What: Gena/Finn by Hannah Moskowitz & Kat Helgeson
Who: Chronicle Books LLC
When: April 5th 2016
How: A copy of this novel was provided by Chronicle Books for review via Edelweiss.
The story follows the unlikely friendship of two young women forged via fan fiction and message boards, and is told entirely in texts, chats, and blog posts.
Gena (short for Genevieve) and Finn (short for Stephanie) have little in common. Book-smart Gena is preparing to leave her posh boarding school for college; down-to-earth Finn is a twenty-something struggling to make ends meet in the big city. Gena’s romantic life is a series of reluctant one-night-stands; Finn is making a go of it with long-term boyfriend Charlie. But they share a passion for Up Below, a buddy cop TV show with a cult fan following. Gena is a darling of the fangirl scene, keeping a popular blog and writing fan fiction. Finn’s online life is a secret, even from Charlie. The pair spark an unlikely online friendship that deepens quickly (so quickly it scares them both), and as their individual “real” lives begin to fall apart, they increasingly seek shelter online, and with each other.
Gena/Finn is the story of two girls who meet online via their mutual love for a TV show (called Up Below, which REALLY reminded me of Supernatural because it’s about two guys and their extreme devotion to each other and their willingness to do anything for the other – you see what I mean).
It was absolutely fucking brilliant to read about this, because I have made some of my best friends on the internet, through book blogging and fandom. And to see this portrayed in a book – to see something that is such a huge part of my life and who I am – was beautiful. Seriously. The mentions of fandom and fanfic and fanart (even though I don’t make it, I appreciate it) were like vegan chicken soup for my soul. I didn’t know how much I needed a book that wrote about that part of me until I read Gena/Finn.
Gena and Finn kind of form this extreme bond with each other, and they also kind of fall in love. And this is where a little bit of disappointment on my side came in. Because there’s this massive build-up of their relationship, and I was wondering if they were going to get together. If Finn was going to break up with her boyfriend, Charlie, to be with Gena. Because the way she referenced Gena and wrote about her were really intense.
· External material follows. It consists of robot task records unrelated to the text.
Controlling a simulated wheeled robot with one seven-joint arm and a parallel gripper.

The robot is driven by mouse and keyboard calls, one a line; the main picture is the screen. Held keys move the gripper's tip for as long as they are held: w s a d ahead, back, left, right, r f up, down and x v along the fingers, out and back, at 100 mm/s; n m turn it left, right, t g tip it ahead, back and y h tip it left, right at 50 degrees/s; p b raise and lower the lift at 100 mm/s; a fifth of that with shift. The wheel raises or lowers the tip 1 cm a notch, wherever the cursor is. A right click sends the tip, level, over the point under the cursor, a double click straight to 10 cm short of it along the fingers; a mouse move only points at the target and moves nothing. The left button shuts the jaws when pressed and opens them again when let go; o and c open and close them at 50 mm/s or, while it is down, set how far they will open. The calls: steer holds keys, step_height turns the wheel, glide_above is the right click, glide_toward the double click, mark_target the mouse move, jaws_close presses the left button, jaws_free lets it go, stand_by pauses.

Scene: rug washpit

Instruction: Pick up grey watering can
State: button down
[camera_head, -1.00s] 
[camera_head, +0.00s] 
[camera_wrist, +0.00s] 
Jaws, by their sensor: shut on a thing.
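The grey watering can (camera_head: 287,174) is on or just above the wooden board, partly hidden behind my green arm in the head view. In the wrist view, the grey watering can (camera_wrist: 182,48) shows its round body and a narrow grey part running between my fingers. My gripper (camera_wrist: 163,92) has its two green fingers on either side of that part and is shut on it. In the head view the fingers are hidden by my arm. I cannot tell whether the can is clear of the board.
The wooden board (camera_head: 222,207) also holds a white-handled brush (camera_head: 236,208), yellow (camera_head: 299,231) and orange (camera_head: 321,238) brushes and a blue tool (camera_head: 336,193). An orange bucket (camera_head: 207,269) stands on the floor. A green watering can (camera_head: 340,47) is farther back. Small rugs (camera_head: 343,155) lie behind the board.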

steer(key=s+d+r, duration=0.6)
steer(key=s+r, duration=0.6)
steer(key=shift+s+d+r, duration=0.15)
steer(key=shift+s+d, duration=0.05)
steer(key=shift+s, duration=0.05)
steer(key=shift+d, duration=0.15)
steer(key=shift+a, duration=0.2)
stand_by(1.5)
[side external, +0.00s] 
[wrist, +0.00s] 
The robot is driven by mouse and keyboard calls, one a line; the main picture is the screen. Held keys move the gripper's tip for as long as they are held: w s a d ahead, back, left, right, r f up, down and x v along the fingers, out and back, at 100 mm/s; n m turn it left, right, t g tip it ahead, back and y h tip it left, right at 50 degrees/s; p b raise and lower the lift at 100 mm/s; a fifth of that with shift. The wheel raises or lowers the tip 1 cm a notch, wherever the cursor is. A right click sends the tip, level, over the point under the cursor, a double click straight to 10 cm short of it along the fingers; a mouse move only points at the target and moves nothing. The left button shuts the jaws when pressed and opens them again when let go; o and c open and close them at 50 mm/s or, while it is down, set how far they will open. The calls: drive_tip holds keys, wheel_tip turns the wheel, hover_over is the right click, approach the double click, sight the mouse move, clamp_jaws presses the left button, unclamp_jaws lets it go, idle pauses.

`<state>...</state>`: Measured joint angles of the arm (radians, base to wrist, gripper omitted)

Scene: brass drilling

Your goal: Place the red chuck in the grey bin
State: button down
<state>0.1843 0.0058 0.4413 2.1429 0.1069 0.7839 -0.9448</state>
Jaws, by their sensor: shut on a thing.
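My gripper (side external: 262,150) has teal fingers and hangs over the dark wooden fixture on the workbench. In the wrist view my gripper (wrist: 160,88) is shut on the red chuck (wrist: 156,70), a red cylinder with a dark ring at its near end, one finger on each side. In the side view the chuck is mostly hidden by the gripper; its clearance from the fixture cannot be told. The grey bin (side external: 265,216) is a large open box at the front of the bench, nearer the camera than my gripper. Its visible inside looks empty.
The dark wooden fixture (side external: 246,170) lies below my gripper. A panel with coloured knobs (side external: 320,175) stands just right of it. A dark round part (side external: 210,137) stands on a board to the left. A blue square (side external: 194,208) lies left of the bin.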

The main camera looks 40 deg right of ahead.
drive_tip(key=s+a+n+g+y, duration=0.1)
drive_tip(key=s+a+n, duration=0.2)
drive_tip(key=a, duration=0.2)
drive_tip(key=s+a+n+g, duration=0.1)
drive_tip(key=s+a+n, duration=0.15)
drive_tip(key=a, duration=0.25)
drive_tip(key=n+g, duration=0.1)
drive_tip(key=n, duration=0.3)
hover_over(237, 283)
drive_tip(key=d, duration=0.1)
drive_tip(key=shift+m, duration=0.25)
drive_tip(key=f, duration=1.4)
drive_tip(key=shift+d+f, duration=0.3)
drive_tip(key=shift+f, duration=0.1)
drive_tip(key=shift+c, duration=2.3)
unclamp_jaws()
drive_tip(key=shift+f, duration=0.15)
She even says she loves her. And then this ~thing~ happens, and it just … stops. Finn becomes this kind of mother/best friend figure to Gena, and the love that I thought was there between them just kind of … disappears.
Highlight for a spoiler: And, at the end, Finn says she’s going to marry Charlie, and Gena finds this super sweet guy friend that she’s kind of having romantic thoughts about. Which was disappointing as all hell.
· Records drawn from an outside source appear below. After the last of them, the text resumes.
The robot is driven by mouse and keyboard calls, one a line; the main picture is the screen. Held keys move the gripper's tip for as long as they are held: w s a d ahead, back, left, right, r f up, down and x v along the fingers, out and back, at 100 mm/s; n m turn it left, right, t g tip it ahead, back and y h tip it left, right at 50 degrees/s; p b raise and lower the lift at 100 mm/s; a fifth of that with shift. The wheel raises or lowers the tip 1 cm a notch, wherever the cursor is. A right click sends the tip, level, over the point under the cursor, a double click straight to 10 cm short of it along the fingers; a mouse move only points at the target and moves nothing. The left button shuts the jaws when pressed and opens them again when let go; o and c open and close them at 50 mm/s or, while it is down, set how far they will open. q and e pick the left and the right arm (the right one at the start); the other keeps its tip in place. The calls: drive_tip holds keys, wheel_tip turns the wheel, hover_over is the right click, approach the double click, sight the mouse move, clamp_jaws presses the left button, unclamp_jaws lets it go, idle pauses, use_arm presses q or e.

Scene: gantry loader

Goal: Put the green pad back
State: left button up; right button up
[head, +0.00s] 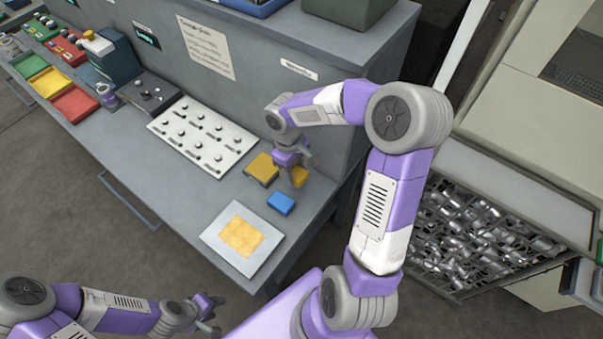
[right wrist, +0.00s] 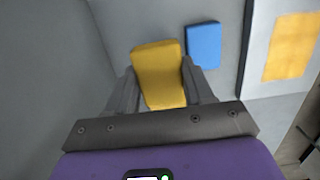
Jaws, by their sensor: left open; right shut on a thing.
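I cannot make out a separate green pad. My right gripper (head: 292,172) is low over the bench near the back panel, its fingers shut on a yellow pad (head: 300,177). The yellow pad (right wrist: 160,74) shows between the fingers in the right wrist view. Another yellow block (head: 262,168) lies just left of the gripper. A blue pad (head: 281,203) lies on the bench in front of it, also in the right wrist view (right wrist: 203,45). My left gripper (head: 209,309) is open and empty, off the bench's front edge at the bottom.
A green tray (head: 28,66), a yellow tray (head: 49,82) and a red tray (head: 75,104) sit at the bench's far left. A white knob panel (head: 201,135) and a light board (head: 218,222) bearing a yellow sheet (head: 241,237) occupy the bench. A metal-parts bin (head: 470,237) stands right.

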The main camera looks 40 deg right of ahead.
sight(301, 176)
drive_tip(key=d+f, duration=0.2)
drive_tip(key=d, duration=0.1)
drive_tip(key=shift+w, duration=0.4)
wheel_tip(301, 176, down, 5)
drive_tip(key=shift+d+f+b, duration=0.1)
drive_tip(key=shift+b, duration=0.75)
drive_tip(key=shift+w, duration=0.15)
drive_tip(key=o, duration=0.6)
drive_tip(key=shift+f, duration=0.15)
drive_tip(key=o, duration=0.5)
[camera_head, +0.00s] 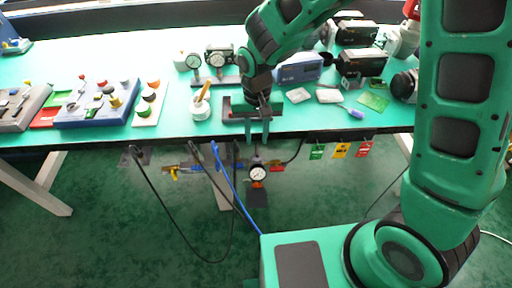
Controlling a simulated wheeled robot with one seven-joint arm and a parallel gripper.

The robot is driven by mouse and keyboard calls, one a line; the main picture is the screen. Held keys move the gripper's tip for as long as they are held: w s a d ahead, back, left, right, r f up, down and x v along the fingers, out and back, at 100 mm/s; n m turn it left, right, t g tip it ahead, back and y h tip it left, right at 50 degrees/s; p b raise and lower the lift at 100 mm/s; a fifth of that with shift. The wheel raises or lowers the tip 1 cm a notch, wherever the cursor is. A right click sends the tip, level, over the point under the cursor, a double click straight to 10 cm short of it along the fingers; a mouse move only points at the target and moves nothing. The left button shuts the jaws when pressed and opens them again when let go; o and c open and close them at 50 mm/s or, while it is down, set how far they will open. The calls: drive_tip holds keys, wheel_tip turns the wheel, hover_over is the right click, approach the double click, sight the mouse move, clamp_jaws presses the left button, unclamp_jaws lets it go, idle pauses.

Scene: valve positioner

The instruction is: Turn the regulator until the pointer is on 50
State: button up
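A small round gauge (258,173) with a white face hangs below the table's front edge. Its pointer and numbers are too small to read. A dark, narrow part that seems to be the regulator (256,159) stands just above the gauge; its knob is hard to make out. My gripper (258,134) points down at the front edge of the table, above the regulator and gauge. Its two green fingers are apart with a gap between them, and I see nothing held. Whether the fingers touch anything is unclear.
The green table (150,52) holds two gauges on a stand (217,62), a white pot (200,108) and a blue control box (97,110). A yellow-handled valve (174,171), a blue hose (228,181), black cables and coloured tags (340,150) hang below its front edge.

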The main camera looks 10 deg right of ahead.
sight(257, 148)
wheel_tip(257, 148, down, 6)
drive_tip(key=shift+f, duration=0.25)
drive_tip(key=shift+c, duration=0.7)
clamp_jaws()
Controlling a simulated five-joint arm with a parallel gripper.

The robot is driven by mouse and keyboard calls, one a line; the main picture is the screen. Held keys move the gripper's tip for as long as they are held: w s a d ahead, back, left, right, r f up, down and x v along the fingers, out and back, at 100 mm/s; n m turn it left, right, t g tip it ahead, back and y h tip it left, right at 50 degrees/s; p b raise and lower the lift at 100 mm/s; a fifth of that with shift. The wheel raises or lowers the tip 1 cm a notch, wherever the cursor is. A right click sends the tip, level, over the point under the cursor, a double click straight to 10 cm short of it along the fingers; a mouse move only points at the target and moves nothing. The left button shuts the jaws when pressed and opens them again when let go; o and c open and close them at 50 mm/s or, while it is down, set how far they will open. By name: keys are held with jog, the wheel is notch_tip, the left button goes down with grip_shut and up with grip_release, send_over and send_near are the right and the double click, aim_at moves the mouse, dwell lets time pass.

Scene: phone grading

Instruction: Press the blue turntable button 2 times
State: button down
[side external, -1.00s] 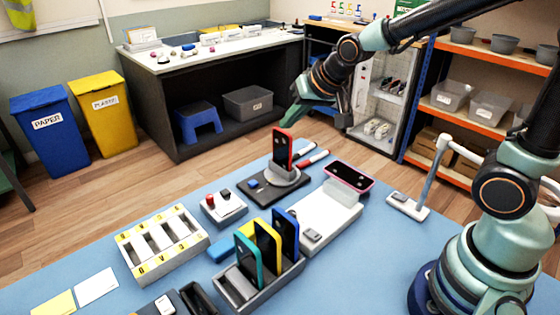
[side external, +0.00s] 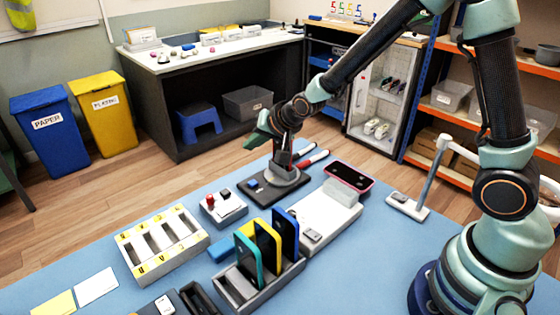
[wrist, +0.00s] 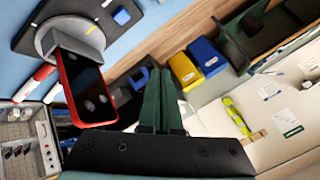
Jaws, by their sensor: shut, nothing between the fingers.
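The blue turntable button (side external: 253,183) sits on the left part of the dark turntable base (side external: 249,197), and also shows at the top of the wrist view (wrist: 122,17). The round grey turntable (wrist: 92,33) carries a red-framed phone (wrist: 86,92), standing upright. My gripper (side external: 251,142) is above and behind the base, apart from the button. In the wrist view its dark green fingers (wrist: 162,75) are together and empty, beside the phone.
Right of the turntable is a white stand with a pink-framed phone (side external: 349,177). In front are a rack (side external: 236,289) of several phones and a small box with a red button (side external: 225,193). Marker pens lie behind the turntable.

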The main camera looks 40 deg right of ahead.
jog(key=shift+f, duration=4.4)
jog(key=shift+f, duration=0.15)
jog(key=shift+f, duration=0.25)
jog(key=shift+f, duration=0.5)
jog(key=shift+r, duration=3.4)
I feel like there needed to be more exploration of their sexualities. I mean … were they both bi? Was Finn actually in love with Gena? Was Gena even in love with Finn? I know it would have been hard to REALLY explore this because of the way the story was written, but it was never touched on at all. I wanted there to be more discussion, I wanted there to be more exploration. I felt like the queer aspect of this book was kind of … not there at all, really.
But literally everything else was lovely, which is why I still adore this book, even though the queer aspect let me down. I teared up so many times, and I wanted both of these girls to get their happily ever afters. The way they cared about each other, romantic or not, was incredibly real and beautiful and heartbreaking.
I also really want to read Gena/Finn again, because my e-ARC’s formatting was royally screwed (and missing all the art), and I want to read it the way it was meant to be read.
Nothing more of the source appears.